Data related issues may take up 80% of the time from your entire project. Everything starts and ends with the data. First, we must acquire it and understand it to state the task we are trying to solve.
Choosing a task is critical because it affects how we process and enrich the data and later format the solutions and algorithms.
the relevant Workflow components to this post are in Red box:
- Raw data – the most basic presentation of the collected data from the data source
- Data set – an assembly of aggregated data that can be used later for models and is constructed from:
- Instance = row – one sample of information from the dataset that will be handled by the model
- Attribute = column = feature = characteristic – an attribute in an instance
- Value – is the actual data of an instance in a specific attribute
- Id – an attribute that is specific or group instances from the same entity
- Schema – a formal language that describes structured data
- Data Types:
- Integer – zero and natural values
- Interval – a real number
- Ratio – an interval between zero and one
- Nominal / Categorical – string with 2 or more values without order
- Binomial – nominal with 2 values
- Ordinal – nominal with order
There are many ways to gather raw data. You might get it already processed, record it by yourself or get it from external API. Each one of those approaches holds many challenges:
- Technical– we need technical skills to connect to the database or to record the data samples correctly. In cybersecurity, there is a wide range of tools for investigating an attack and many of them are used for recording data: sandbox, packet sniffers, etc.
- Availability – the data collected for experiments will not necessarily be available in the deployment due to regulation, privacy, and capacity issues.
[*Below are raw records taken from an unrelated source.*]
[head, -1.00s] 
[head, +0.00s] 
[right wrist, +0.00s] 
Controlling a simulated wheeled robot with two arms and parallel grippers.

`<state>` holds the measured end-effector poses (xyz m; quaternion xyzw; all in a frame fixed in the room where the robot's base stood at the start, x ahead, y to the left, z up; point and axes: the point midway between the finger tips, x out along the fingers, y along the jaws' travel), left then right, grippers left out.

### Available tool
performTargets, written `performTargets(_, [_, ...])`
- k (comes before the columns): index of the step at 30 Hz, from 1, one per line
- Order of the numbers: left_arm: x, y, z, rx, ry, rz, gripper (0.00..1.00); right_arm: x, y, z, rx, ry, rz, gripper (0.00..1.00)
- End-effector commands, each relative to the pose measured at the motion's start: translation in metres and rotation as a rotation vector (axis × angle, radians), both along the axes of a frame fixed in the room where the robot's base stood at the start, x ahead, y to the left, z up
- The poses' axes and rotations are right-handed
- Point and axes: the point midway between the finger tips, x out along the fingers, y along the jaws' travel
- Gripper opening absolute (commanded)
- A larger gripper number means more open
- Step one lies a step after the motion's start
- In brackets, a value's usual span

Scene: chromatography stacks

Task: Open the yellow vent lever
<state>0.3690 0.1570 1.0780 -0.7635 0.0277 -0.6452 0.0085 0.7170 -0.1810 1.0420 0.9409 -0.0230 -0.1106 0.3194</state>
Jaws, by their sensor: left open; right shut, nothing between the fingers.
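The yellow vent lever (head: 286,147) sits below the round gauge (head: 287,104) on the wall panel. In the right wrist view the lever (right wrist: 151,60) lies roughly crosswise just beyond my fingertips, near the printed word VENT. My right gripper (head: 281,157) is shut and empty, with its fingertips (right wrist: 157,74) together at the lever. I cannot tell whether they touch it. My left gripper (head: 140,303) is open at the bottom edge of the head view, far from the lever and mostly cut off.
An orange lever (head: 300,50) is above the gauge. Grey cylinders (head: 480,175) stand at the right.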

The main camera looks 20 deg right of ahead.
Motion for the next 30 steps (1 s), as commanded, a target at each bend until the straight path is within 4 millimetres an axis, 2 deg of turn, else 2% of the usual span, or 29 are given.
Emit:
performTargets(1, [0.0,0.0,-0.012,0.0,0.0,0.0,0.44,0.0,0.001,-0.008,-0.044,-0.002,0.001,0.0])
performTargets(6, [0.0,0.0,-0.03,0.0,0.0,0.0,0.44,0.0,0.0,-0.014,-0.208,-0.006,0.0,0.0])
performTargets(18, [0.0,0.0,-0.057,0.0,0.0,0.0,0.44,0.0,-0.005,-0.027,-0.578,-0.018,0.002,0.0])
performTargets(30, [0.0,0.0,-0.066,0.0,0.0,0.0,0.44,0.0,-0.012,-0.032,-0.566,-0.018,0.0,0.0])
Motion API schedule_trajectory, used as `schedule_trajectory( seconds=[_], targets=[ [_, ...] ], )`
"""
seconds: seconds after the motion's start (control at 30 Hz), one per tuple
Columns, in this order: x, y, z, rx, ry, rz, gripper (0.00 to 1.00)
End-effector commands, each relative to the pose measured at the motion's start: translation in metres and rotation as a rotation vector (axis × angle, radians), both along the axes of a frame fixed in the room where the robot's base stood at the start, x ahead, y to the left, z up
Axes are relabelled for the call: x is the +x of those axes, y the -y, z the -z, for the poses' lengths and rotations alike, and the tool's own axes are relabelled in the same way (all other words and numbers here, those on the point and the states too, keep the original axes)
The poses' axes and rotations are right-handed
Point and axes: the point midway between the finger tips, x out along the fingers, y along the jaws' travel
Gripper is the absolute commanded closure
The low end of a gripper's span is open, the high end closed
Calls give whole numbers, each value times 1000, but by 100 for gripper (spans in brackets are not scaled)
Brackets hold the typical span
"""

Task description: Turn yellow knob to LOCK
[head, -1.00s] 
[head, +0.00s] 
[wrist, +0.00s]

We must consider it and try to have the dataset in the experiment as close to the real world in real-time
In the exploration, we will try to understand the data by visualizing its different statistics and behavior using statistic graphs. Our goal is to tell the story behind the data and find holes and opportunities in it.
- Attributes types – what are the value types? Are they being appropriately addressed in a schema?
- Data quality – We want to find the values spread nicely among different entities and see if they are correlated to each other or with the label. We want to find good attributes that might be useful and meaningful.
- Wrong attribute values – On the other hand, we want to find tricky and problematic attributes that are not typically consistent, contain many missing values, and incremental attributes that are increased over time and are not representative of the main values.
Choosing a task is a vital mission that needs to be first addressed in the data phase or even before. As explained in the AI chapter, we have two main tasks in ML: supervised and unsupervised learning. It’s straightforward to distinguish between them. Still, this separation is only in the beginning, as when you go deeper into the data science world, you will find different versions and combinations.
In the most basic way, if we have labeled data that we want to learn from, we will use supervised learning as the label is orthogonal; otherwise, we use regression classification. On the other hand, if the data is not labeled, we will choose unsupervised learning. If we want to find groups we can use clustering and if we want to find anomalies, we will choose outliers.